Although recent results for most corners of the US bond market suggest an ongoing rally, some analysts are becoming concerned that the combination of unusually low yields and high prices is a warning sign for managing expectations.
“People got a little bit carried away, were probably a little bit too positioned, and we forget that bonds often are kind of boring and we’re getting to that stage,” says Peter Tchir, head of macro strategy at Academy Securities. “If you want quick returns, it’s hard to see how you get them with some of these yields where they are. With investment grade and high-yield, you’re back to hoping you can clip a coupon rather than any big price appreciation.”

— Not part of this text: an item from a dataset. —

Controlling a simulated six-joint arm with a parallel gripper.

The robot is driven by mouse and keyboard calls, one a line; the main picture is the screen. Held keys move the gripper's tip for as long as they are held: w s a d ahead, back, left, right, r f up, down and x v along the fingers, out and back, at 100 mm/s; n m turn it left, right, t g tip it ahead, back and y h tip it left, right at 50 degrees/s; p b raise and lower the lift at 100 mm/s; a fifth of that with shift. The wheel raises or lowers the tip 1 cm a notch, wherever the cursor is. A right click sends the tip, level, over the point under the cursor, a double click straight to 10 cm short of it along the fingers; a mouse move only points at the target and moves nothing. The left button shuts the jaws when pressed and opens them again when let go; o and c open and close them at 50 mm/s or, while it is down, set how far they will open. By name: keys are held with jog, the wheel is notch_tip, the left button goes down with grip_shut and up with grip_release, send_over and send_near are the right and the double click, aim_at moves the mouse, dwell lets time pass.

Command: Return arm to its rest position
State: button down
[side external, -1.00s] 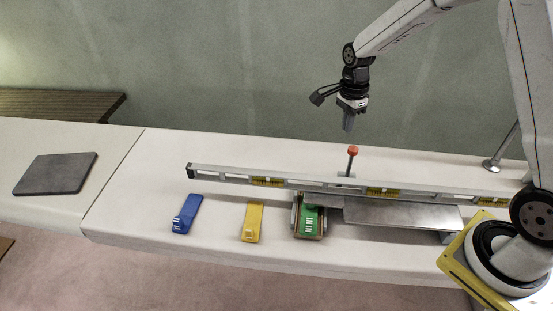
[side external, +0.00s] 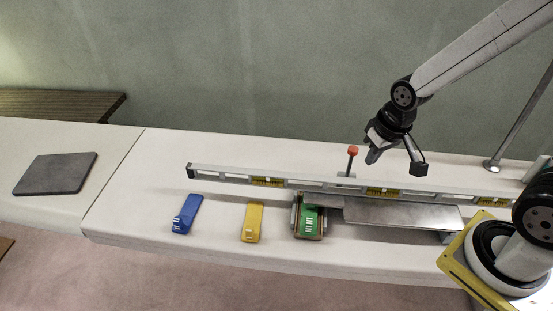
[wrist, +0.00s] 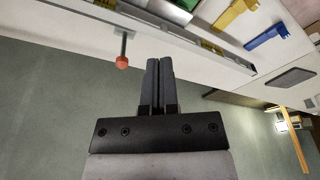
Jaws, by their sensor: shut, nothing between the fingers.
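My gripper (side external: 372,156) is in the air above the back of the white bench, just right of the red-topped post (side external: 352,151) in the side view. In the wrist view my gripper (wrist: 159,62) has its two dark fingers together, with nothing between them. The red-topped post (wrist: 122,62) shows to the left of the fingers there.
A long level (side external: 330,186) lies along the white bench (side external: 130,215). In front are a blue wedge (side external: 187,213), a yellow wedge (side external: 253,221), a green piece in a holder (side external: 309,218) and a metal plate (side external: 400,215). A dark pad (side external: 55,174) lies at left.

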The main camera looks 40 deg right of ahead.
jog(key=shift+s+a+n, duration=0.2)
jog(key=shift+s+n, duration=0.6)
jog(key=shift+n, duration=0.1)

Nonetheless, profiling all the funds listed above still shows a bullish trend. The momentum profile in the chart below is based on two sets of moving averages. The first measure compares the 10-day average with its 100-day counterpart — a proxy for short-term trending behavior (red line in chart below). A second set of moving averages (50 and 200 days) represent an intermediate measure of the trend (blue line). Data through yesterday’s close indicates that an upside bias still prevails. All the funds are posting a bullish trend for the short-term profile while the majority of bond ETFs are enjoying an upside bias for the longer-term measure.